It's important to note that the obligation to comply with the EPC rating requirements rests with the landlord and cannot be delegated to the tenant. While in some cases, the costs of upgrading works may be recoverable from the service charge, it is ultimately the responsibility of the landlord to ensure compliance.
Investors, developers, and landlords must consider several factors when it comes to complying with the new legislation. These factors include the cost of upgrading works, the potential loss of income if a property can no longer be rented out because the necessary works have not been done, and the level of fines if the requirements are not met.
To avoid penalties, portfolios should be reviewed, and EPCs obtained if they are not already in place. If works are required to improve the EPC rating, they should be considered, and if third-party consents or exemptions apply, applications to obtain them or be entered on the register of exemptions should be made.

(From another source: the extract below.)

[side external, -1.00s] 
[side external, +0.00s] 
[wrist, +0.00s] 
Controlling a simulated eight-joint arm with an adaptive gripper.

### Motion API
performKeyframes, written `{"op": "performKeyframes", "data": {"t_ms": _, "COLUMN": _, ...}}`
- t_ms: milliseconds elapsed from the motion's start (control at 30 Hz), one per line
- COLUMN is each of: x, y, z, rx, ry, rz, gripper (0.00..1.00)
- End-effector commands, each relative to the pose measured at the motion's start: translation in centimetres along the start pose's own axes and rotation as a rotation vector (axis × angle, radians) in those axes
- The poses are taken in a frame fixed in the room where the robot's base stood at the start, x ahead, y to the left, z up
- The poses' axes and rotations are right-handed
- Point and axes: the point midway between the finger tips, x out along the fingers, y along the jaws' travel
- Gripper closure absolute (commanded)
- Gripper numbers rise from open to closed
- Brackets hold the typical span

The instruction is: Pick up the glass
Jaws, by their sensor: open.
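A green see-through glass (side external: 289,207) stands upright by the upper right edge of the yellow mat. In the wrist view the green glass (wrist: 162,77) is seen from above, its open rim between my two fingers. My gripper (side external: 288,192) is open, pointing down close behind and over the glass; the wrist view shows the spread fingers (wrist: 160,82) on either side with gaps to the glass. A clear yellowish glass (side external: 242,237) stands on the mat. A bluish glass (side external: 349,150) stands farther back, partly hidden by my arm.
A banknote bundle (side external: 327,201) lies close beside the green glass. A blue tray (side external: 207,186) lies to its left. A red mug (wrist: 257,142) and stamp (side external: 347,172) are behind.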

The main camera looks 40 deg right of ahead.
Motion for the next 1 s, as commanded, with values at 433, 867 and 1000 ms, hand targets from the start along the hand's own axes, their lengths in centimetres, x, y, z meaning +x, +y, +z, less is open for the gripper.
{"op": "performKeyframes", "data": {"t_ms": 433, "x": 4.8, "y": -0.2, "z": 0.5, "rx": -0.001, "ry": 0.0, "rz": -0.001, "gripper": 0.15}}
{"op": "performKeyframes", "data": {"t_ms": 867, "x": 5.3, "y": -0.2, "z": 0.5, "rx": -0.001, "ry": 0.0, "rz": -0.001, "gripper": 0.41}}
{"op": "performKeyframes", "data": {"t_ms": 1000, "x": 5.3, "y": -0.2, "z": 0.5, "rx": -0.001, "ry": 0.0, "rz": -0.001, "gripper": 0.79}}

It's crucial to act sooner rather than later as experts and contractors may become fully booked as the deadline approaches. Leaving it to the last minute could prove costly and lead to non-compliance.
Non-compliance could affect the availability of a property for letting and have an impact on rent/purchase price valuations. Therefore, property owners with an EPC rating of A to E need to carry out sufficient works to improve the rating before 1 April 2023 or register a valid exemption if available. Otherwise, it will be an offense to continue to let the property without having done so.